The BBC's Jonathan Head, at a polling station in Kuala Lumpur, said queues formed there well before voting began.

Analysts say that for the first time since Malaysia's independence in 1957, there is a real possibility that the opposition may be able to unseat the ruling party.

The possibility of an end to more than half a century of one-party rule has made this the hardest-fought election anyone can remember, our correspondent says.

The hunger for change, especially among younger Malaysians, has given the opposition real momentum during the campaign, he adds.

But the ruling party has significant advantages, he says, in the cash it has spent on crowd-pleasing hand-outs, and in the way Malaysia's parliamentary system over-represents rural areas, where the government's support is strongest.
 
Clamour for change?

Barisan Nasional, while credited with bringing economic development and political stability, has also been tainted by allegations of corruption.

Malaysia 2013 polls

  • Election is expected to be Malaysia's most keenly contested poll since independence
  • PM Najib Razak leads the long-dominant coalition Barisan Nasional (National Front)
  • Anwar Ibrahim leads the three-party opposition coalition Pakatan Rakyat
  • Key issues include corruption, race-based policies that favour Malays and the economy
But it remains to be seen whether Mr Anwar's coalition, comprising parties of different ethnicities and religions, can persuade voters to choose an alternative government.

Mr Najib, 59, said he was confident that Malaysians would retain his coalition and even return the two-thirds parliamentary majority Barisan Nasional lost in the 2008 polls.

"I asked myself, why are we getting more support from people?" he said during a campaign rally on Thursday.

"Because for the last four years we have proved that our national transformation has been able to protect and benefit all Malaysians."

He told supporters in his home state of Pahang on Saturday that he wanted to "carry on with the trust" placed in him, saying: "The task of transformation is not over yet."

Meanwhile, Mr Anwar, 65, said people's clamour for change meant that Pakatan Rakyat would emerge victorious.

"God willing, we will succeed," he told the Associated Press news agency.

"People have enough of this semi-authoritarian rule, of complete [government] control of the media, of strong arrogance, of power and endemic corruption."

On a campaign stop in the north on Friday evening he told supporters it was "an election of the people fighting oppressive and corrupt rulers."
 
'Support the process'
Allegations of election fraud have surfaced before the election.
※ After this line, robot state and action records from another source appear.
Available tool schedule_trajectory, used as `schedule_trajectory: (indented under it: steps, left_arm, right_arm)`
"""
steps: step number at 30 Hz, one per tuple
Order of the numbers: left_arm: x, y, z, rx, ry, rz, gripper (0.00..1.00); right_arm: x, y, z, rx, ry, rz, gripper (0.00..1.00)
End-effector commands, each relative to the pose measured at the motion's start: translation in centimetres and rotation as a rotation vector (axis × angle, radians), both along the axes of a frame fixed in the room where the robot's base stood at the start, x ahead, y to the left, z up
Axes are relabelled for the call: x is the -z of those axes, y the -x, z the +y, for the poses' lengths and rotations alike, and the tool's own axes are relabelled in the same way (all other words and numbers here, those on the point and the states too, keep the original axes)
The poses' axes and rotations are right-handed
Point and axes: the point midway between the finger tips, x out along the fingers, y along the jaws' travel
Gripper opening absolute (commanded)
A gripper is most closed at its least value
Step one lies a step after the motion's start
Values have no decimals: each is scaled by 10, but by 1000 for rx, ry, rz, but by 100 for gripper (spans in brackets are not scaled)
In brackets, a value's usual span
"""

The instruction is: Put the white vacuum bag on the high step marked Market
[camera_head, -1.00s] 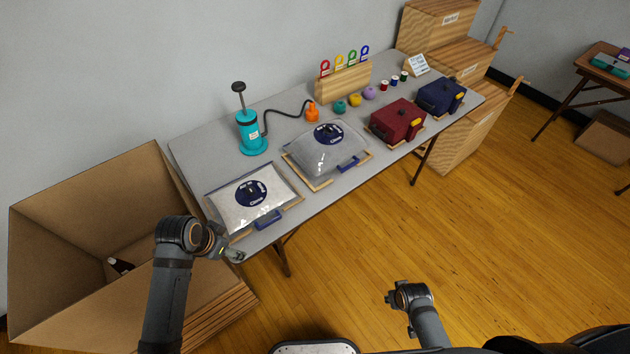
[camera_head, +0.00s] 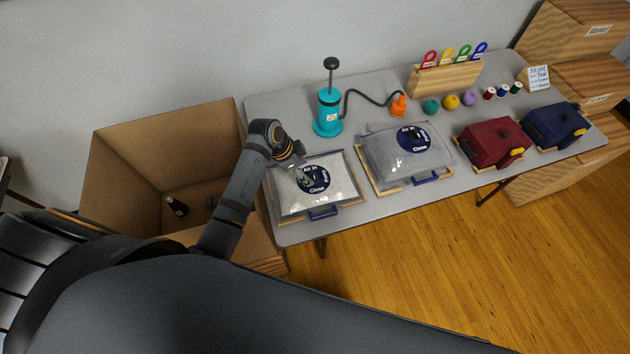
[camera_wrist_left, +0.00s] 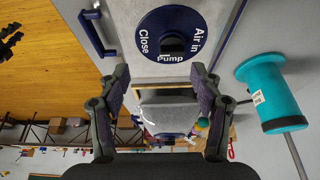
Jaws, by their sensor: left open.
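The white vacuum bag (camera_head: 281,201) lies on a wooden board at the left end of the table, with a navy round label and a blue handle at its front. It fills the top of the left wrist view (camera_wrist_left: 115,14), where the label reads Air in, Close and Pump. My left gripper (camera_head: 303,176) is open and empty over the label; I cannot tell whether it touches the bag. Its two fingers show apart in the left wrist view (camera_wrist_left: 160,85). Wooden steps (camera_head: 572,35) stand at the far right; their labels are too small to read. My right gripper is out of view.
A grey bag (camera_head: 385,165) lies right of the white one. A teal pump (camera_head: 328,113) with a hose stands behind. A red case (camera_head: 490,143) and blue case (camera_head: 553,127) are further right. A large open box (camera_head: 165,125) stands left of the table (camera_head: 300,239).

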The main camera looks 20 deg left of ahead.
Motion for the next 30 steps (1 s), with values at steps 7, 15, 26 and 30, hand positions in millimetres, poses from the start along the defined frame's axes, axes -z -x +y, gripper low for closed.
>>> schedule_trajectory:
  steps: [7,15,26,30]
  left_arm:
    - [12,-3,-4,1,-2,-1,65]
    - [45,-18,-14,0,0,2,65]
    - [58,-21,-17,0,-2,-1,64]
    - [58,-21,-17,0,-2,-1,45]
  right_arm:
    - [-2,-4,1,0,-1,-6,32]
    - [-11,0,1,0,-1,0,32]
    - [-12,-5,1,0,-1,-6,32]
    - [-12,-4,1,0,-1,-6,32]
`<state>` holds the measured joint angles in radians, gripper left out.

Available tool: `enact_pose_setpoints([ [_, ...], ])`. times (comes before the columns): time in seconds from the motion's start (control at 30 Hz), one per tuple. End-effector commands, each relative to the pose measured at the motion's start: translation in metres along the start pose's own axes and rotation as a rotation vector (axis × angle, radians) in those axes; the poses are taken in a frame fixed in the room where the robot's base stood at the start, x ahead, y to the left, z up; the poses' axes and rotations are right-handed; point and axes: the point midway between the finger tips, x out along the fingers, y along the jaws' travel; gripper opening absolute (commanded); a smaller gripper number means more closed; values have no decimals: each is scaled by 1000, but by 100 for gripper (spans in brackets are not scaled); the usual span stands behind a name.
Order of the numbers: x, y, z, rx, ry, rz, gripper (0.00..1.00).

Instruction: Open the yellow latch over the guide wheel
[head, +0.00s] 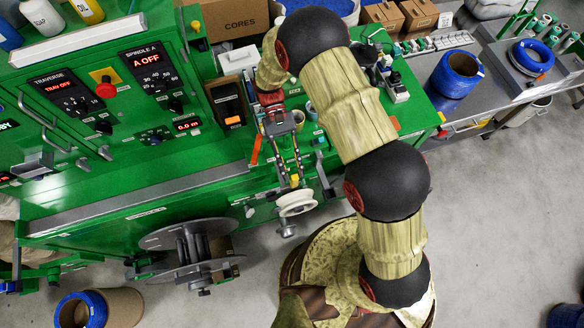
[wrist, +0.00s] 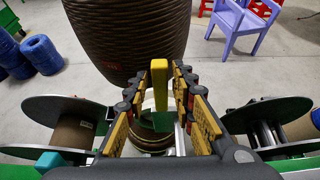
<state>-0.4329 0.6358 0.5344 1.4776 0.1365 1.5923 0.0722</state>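The yellow latch (wrist: 159,85) stands upright between my gripper's fingers in the wrist view. In the head view the latch (head: 295,181) is a small yellow piece just above the white guide wheel (head: 296,203), at the machine's front edge. My gripper (wrist: 160,88) is open, with one finger on each side of the latch. A gap shows on both sides, so I see no clear contact. In the head view my gripper (head: 288,170) reaches down to the latch.
The green machine (head: 110,190) has a control panel with a red button (head: 106,91) at left. A grey reel (head: 190,250) hangs at its front. Reels also flank my gripper in the wrist view. A purple chair (wrist: 240,22) stands on open floor beyond.

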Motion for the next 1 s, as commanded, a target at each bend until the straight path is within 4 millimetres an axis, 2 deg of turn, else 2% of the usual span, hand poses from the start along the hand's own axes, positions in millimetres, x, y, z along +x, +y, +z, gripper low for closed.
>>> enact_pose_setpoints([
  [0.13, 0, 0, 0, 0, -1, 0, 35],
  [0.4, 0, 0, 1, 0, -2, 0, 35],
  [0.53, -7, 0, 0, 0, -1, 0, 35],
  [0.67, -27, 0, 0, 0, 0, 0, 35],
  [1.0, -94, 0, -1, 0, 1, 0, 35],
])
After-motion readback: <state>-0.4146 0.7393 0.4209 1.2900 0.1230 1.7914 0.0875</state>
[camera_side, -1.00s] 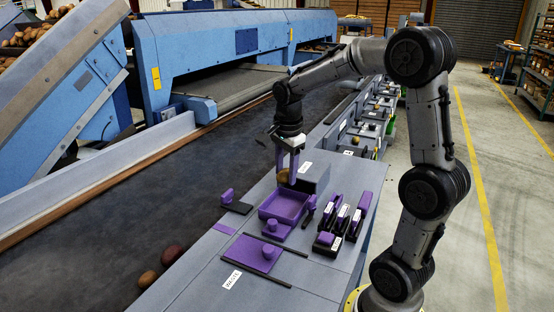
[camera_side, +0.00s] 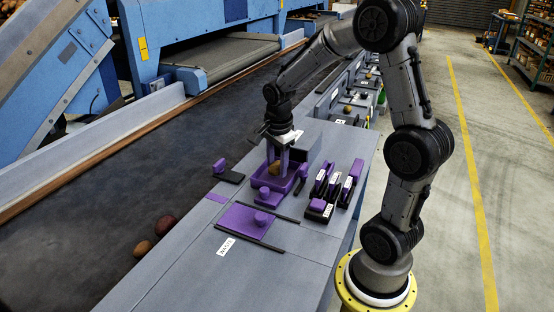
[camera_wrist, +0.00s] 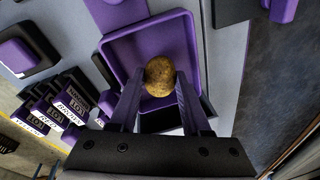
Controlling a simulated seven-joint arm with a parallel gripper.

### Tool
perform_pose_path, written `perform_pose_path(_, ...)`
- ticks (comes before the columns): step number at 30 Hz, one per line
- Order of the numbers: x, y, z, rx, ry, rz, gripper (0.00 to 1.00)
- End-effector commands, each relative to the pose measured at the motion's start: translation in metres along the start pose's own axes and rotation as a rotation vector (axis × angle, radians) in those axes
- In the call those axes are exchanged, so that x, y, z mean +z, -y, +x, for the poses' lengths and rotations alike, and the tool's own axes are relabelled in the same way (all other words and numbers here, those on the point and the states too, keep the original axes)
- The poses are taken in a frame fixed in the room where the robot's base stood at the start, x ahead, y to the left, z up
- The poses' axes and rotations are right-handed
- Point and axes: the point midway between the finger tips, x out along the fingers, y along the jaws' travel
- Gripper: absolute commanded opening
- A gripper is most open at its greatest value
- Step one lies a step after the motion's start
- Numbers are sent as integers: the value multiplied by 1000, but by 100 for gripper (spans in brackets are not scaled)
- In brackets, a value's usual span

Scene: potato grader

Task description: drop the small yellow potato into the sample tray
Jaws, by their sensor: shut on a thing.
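The small yellow potato (camera_wrist: 159,76) is held between the purple fingers of my gripper (camera_wrist: 158,88). In the side view my gripper (camera_side: 276,165) points down over the sample tray, with the potato (camera_side: 275,169) at its fingertips. The purple sample tray (camera_side: 268,183) has a raised rim, and its rim also shows in the wrist view (camera_wrist: 112,60). The potato appears inside the tray's outline, low down; I cannot tell whether it touches the tray floor. The fingers hide part of the tray.
Several labelled purple-and-black blocks (camera_side: 320,208) stand right of the tray. A reddish potato (camera_side: 165,225) and a brown one (camera_side: 143,249) lie on the dark belt (camera_side: 90,215).

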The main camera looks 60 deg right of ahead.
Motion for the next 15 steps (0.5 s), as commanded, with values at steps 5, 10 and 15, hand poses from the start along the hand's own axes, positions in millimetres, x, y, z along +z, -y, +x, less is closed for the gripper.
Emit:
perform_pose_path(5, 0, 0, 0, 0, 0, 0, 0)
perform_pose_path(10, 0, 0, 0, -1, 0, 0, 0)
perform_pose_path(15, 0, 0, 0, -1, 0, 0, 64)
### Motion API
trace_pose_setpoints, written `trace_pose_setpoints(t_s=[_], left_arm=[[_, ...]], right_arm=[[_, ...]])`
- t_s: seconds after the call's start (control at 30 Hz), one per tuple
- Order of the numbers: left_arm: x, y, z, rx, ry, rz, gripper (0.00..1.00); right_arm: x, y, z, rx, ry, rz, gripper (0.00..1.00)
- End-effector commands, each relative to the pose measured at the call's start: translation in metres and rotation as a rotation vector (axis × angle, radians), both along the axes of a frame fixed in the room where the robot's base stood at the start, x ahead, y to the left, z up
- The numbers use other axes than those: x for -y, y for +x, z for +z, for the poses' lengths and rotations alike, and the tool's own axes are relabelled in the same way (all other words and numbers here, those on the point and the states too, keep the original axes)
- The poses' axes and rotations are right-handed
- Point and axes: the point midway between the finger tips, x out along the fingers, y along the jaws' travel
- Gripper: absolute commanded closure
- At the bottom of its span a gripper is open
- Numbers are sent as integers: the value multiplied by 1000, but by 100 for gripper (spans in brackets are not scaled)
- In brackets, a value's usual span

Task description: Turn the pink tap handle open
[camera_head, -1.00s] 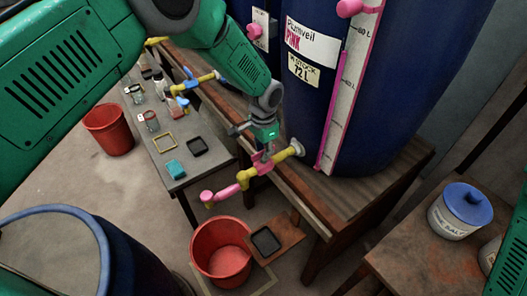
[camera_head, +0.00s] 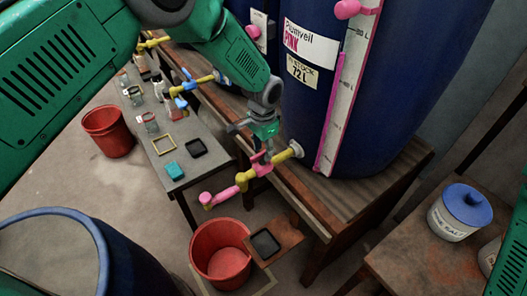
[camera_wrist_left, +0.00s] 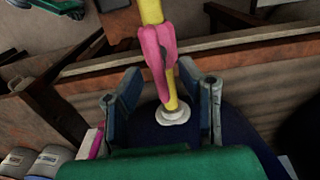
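The pink tap handle (camera_head: 260,161) sits on the yellow tap pipe (camera_head: 282,155) of the dark blue vat (camera_head: 345,130), whose label reads Plumveil Pink. A pink spout end (camera_head: 220,196) points out over the floor. My left gripper (camera_head: 258,149) is just above the handle, pointing down at it. In the left wrist view, its two fingers (camera_wrist_left: 162,98) are apart, one on each side of the yellow pipe. There the handle (camera_wrist_left: 157,45) shows forked, just beyond the fingertips, with no clear contact. My right gripper is out of view.
A red bucket (camera_head: 220,255) stands under the spout, beside a small wooden board with a black tray (camera_head: 265,243). Another tap with a blue handle (camera_head: 187,80) is farther left. A grey bench (camera_head: 165,150) holds jars. A white salt jar (camera_head: 455,215) stands at right.

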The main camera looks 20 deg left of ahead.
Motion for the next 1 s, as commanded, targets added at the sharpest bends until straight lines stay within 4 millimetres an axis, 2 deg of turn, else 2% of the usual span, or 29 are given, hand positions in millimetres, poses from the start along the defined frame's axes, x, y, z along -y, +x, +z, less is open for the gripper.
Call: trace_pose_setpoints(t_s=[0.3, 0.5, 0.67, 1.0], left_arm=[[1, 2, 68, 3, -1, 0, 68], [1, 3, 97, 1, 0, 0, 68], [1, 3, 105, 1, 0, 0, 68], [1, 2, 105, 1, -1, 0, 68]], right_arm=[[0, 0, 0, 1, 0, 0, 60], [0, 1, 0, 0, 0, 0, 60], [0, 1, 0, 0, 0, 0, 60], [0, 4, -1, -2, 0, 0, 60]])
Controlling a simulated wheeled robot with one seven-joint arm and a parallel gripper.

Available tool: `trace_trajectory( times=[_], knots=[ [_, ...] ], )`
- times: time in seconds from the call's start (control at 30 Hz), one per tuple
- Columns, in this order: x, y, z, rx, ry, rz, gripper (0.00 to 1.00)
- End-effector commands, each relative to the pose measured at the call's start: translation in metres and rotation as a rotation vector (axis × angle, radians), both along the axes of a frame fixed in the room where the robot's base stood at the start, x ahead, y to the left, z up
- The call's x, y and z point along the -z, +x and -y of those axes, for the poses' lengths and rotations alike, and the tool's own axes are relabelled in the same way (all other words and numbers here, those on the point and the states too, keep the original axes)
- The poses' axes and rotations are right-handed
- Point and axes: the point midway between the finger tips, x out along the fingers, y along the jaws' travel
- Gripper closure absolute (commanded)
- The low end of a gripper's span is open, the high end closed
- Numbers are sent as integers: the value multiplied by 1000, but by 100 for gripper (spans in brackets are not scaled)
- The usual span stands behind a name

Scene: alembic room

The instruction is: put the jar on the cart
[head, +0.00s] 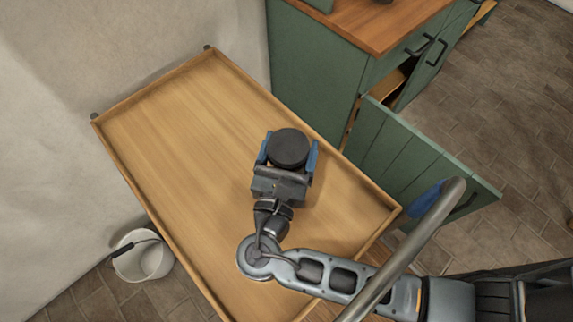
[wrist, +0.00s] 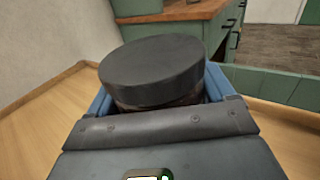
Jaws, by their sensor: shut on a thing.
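The jar (head: 289,148) has a round, flat black lid and sits between the two blue fingers of my gripper (head: 288,152). My gripper is shut on it. In the wrist view the jar's lid (wrist: 152,70) fills the middle, and a strip of its dark body shows below the lid. The cart (head: 180,140) has a wooden tray top with a low rim, and the jar and gripper are over its middle. Whether the jar's base touches the tray cannot be told, since the gripper and lid hide it.
A green cabinet (head: 318,75) with a wooden top stands behind the cart, its door (head: 415,150) swung open along the cart's right side. A white bucket (head: 142,258) is on the floor at left. A pale wall (head: 100,50) borders the cart. The tray is otherwise bare.

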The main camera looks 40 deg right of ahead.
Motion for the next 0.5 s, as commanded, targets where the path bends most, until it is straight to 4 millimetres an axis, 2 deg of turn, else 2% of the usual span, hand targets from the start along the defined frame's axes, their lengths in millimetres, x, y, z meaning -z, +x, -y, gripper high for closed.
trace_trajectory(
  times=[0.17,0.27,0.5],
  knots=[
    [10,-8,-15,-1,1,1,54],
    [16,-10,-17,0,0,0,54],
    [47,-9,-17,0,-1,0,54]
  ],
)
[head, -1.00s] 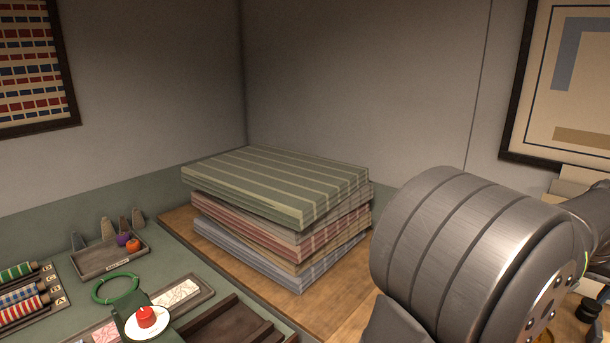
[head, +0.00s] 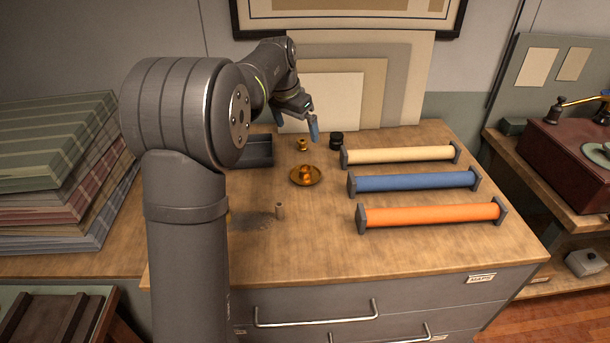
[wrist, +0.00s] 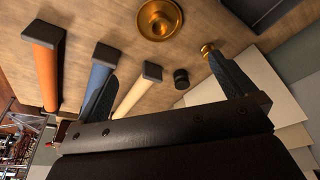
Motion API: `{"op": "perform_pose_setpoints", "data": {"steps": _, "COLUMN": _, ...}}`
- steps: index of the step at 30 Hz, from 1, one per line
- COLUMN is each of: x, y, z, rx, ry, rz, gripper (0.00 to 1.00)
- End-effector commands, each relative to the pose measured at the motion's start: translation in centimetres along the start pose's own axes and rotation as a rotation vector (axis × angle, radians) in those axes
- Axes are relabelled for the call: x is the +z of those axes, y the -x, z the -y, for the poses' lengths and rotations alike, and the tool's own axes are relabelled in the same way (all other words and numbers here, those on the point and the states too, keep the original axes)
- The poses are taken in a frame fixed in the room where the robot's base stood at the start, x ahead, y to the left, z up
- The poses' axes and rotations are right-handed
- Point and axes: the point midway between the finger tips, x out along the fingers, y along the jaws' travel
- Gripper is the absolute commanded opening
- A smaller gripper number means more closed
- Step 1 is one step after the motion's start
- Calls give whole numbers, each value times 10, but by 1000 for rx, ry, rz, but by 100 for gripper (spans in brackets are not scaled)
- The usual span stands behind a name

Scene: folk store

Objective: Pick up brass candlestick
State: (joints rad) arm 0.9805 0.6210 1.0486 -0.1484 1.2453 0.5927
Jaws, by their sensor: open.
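A brass piece with a round dish base and a raised middle (head: 306,176) stands on the wooden counter and looks like the candlestick. It shows at the top of the wrist view (wrist: 160,18). A smaller brass piece (head: 302,144) stands behind it; in the wrist view (wrist: 207,49) it appears by the tip of the right finger. My gripper (head: 298,122) is open and empty, above the back of the counter. In the wrist view its two fingers (wrist: 158,72) are wide apart, with the dish-based piece beyond them. I cannot tell whether a finger touches the smaller piece.
Cream (head: 400,155), blue (head: 415,181) and orange (head: 430,215) rolls lie to the right. A small black jar (head: 336,140) stands near the brass pieces. Boards (head: 405,85) lean behind.

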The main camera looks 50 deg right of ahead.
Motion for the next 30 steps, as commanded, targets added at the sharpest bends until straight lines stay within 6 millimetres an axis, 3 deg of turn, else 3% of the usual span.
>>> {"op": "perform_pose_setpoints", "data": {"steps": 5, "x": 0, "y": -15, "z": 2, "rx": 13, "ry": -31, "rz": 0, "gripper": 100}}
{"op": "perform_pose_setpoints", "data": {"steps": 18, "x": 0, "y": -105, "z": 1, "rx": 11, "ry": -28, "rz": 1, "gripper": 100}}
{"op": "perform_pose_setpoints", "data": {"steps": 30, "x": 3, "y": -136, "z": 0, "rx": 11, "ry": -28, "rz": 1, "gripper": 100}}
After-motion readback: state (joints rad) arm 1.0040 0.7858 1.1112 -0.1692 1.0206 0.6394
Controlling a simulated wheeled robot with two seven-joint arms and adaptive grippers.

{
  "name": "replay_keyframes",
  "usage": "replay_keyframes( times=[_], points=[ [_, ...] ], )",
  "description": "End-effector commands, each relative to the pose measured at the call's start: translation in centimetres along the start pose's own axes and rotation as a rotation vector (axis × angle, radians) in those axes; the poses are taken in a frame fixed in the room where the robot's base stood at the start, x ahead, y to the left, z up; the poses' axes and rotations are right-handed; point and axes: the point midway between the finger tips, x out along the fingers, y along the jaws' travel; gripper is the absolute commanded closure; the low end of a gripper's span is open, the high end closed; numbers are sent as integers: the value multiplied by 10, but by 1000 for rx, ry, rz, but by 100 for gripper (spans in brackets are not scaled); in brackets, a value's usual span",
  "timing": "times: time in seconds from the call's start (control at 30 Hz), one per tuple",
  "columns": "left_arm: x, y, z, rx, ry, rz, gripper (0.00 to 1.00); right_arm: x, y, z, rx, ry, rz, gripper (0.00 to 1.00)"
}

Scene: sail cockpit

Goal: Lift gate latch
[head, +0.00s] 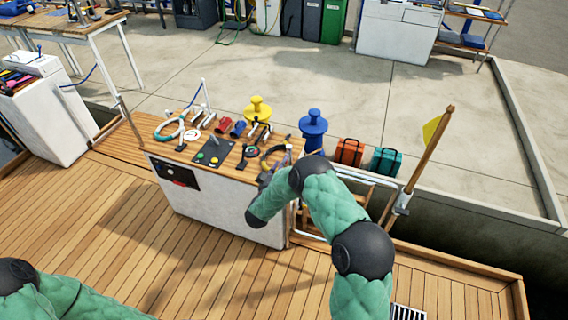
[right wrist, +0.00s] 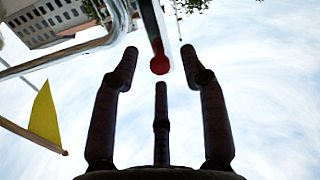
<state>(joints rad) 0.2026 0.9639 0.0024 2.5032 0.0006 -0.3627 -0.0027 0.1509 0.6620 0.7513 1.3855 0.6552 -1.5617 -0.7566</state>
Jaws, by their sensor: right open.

Some of those who voted in advance have complained that indelible ink - supposed to last for days - easily washed off.

The opposition has also accused the government of funding flights for supporters to key states, which the government denies.

"In the past few months we are already hearing rumours and unsubstantiated statements about the presence of foreign nationals being given IDs and then allowed to vote," Ibrahim Suffian, director of the independent pollster Merdeka Center, told Reuters news agency.

Mr Razak's party, United Malays National Organisation (UMNO), said the flights had been funded by supporters and not the prime minister himself.

It said they were routine efforts to help voters get home.

Speaking on Saturday in his home state of Penang, Mr Anwar said his party had advised supporters "to remain calm, not to be provoked, not to take the law into their own hands, support the process".

"Unless there's a major massive fraud tomorrow - that is our nightmare - we will win," he told AFP.
Rights group Human Rights Watch also said there had been well-planned attacks against the country's independent media ahead of the polls.

It said on Thursday that readers were unable to access several online news sites providing coverage of opposition candidates.